→ **Do this**: Please return nothing but the lines between the line holding "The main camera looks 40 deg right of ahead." and the line holding "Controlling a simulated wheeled", both ends included, without the pictures.

→ **Items listed in a dataset**:
·····
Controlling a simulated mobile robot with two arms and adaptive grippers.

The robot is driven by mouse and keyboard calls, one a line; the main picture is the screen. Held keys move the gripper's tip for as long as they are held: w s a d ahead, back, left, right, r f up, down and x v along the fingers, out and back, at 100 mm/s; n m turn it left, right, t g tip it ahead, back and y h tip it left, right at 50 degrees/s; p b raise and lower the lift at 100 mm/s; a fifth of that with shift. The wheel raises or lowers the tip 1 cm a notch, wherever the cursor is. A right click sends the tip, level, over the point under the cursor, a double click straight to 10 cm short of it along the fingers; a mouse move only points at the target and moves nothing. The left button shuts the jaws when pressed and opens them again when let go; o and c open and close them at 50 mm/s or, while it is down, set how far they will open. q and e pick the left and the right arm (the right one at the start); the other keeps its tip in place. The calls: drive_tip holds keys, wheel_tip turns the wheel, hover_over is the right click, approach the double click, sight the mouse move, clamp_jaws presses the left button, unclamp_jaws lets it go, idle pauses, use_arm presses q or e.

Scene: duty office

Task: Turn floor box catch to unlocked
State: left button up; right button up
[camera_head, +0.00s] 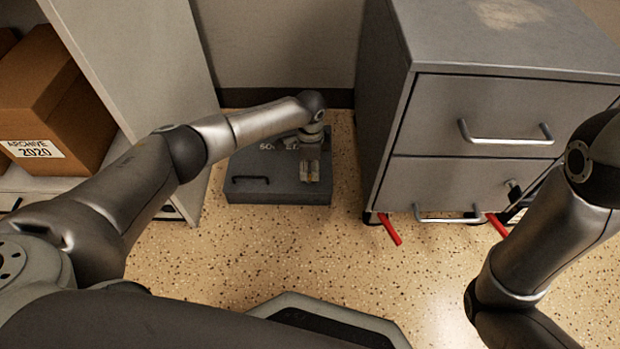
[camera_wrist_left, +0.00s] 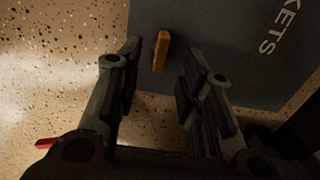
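The floor box (camera_head: 275,192) is a flat grey box on the floor between the shelf and the drawer cabinet. Its lid has a dark handle (camera_head: 250,179) on the left and partly hidden lettering. My left gripper (camera_head: 310,172) points down over the right part of the box. In the left wrist view an orange-yellow catch (camera_wrist_left: 161,51) stands at the edge of the box top (camera_wrist_left: 225,40). The open left fingers (camera_wrist_left: 162,70) are on either side of it, with gaps visible. My gripper hides the catch in the head view. My right gripper is out of view.
A grey drawer cabinet (camera_head: 480,115) stands close to the right of the box, with red bars (camera_head: 390,229) low at its front. A shelf with a cardboard archive box (camera_head: 55,105) is at the left. Speckled floor (camera_head: 210,265) is clear in front.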

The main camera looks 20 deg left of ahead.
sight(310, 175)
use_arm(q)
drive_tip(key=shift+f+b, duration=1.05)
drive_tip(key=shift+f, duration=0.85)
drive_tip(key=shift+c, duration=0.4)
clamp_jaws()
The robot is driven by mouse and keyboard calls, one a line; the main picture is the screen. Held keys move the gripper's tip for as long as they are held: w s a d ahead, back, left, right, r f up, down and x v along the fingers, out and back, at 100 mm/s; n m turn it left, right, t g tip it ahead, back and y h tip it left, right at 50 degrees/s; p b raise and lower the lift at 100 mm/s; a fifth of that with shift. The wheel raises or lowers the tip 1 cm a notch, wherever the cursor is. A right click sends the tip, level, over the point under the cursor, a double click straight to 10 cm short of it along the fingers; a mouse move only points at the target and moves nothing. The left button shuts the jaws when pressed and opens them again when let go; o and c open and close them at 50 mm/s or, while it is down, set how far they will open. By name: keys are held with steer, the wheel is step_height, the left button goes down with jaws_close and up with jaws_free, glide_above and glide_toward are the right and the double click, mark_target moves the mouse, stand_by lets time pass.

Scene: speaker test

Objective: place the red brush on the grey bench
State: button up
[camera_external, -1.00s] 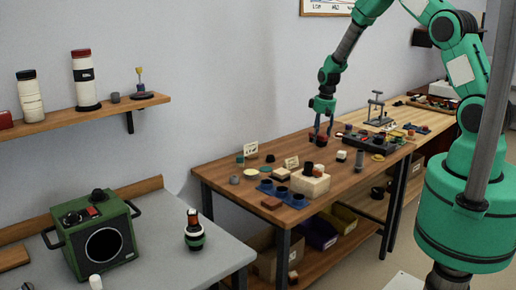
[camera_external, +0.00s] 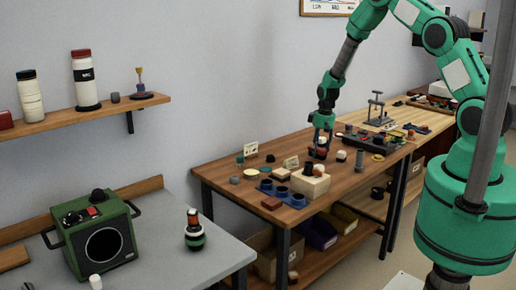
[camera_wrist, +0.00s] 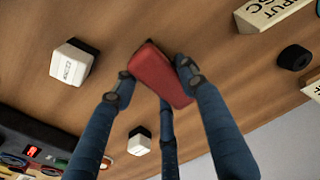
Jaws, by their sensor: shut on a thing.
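The red brush (camera_wrist: 163,76) is a red block with a dark edge, held between the blue fingers of my gripper (camera_wrist: 158,78) in the wrist view. In the external view my gripper (camera_external: 322,143) is low over the wooden table, with the red brush (camera_external: 318,154) at its fingertips. I cannot tell whether the brush touches the tabletop. The grey bench (camera_external: 172,257) is at the lower left, apart from my gripper.
A green speaker (camera_external: 98,240) and a dark bottle-like item (camera_external: 194,232) stand on the grey bench, with bare surface around them. The wooden table (camera_external: 222,183) is crowded: a beige block (camera_external: 310,184), blue cups (camera_external: 283,193), a white cube (camera_wrist: 72,64) and small signs.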

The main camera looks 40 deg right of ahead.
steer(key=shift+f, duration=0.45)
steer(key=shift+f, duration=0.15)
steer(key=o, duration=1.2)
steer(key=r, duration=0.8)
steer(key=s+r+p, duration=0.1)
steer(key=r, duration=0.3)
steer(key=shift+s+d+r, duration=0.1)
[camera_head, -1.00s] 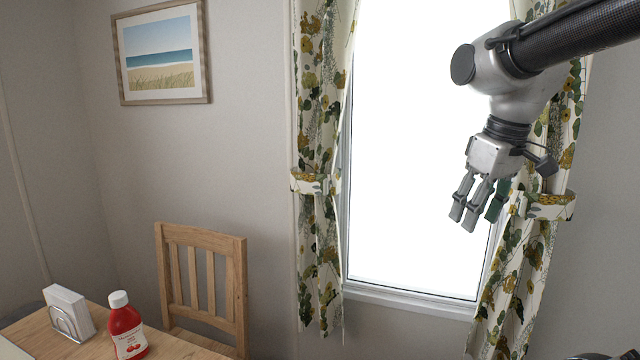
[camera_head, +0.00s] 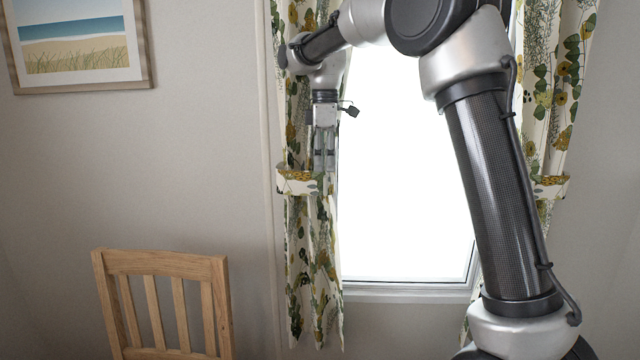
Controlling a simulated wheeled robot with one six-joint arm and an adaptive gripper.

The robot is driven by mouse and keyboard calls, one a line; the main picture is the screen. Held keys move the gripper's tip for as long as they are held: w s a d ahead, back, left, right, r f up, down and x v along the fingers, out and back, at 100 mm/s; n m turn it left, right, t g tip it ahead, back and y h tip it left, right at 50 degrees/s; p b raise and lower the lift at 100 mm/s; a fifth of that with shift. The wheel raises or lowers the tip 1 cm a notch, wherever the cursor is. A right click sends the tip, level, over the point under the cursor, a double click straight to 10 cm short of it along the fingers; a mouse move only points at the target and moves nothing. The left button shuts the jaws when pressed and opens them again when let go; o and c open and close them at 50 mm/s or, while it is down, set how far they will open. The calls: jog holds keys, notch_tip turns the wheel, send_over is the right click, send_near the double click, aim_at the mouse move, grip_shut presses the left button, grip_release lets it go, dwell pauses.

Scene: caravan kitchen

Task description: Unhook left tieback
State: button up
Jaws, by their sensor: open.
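The left tieback (camera_head: 297,183) is a floral band wrapped around the left curtain (camera_head: 312,262), beside the window's left edge. The curtain is gathered at the band and hangs down below it. My gripper (camera_head: 324,168) points down in front of the left curtain, with its fingertips at about the height of the tieback, near its right end. It is open and holds nothing. I cannot tell whether the fingers touch the band. The tieback's hook is not visible.
The right curtain (camera_head: 556,95) has its own tieback (camera_head: 550,187); my arm crosses in front of the bright window (camera_head: 400,190). A wooden chair (camera_head: 165,262) stands at the lower left. A framed beach picture (camera_head: 78,45) hangs on the left wall.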

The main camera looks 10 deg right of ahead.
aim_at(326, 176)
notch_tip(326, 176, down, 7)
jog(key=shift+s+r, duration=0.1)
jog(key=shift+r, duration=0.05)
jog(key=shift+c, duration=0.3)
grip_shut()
·····
→ **Result below**:
The main camera looks 40 deg right of ahead.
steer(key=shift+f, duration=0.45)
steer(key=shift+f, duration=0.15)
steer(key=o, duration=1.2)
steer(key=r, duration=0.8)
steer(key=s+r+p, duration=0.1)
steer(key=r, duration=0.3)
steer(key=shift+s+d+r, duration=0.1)
[camera_head, -1.00s] 
[camera_head, +0.00s] 
Controlling a simulated wheeled robot with one six-joint arm and an adaptive gripper.

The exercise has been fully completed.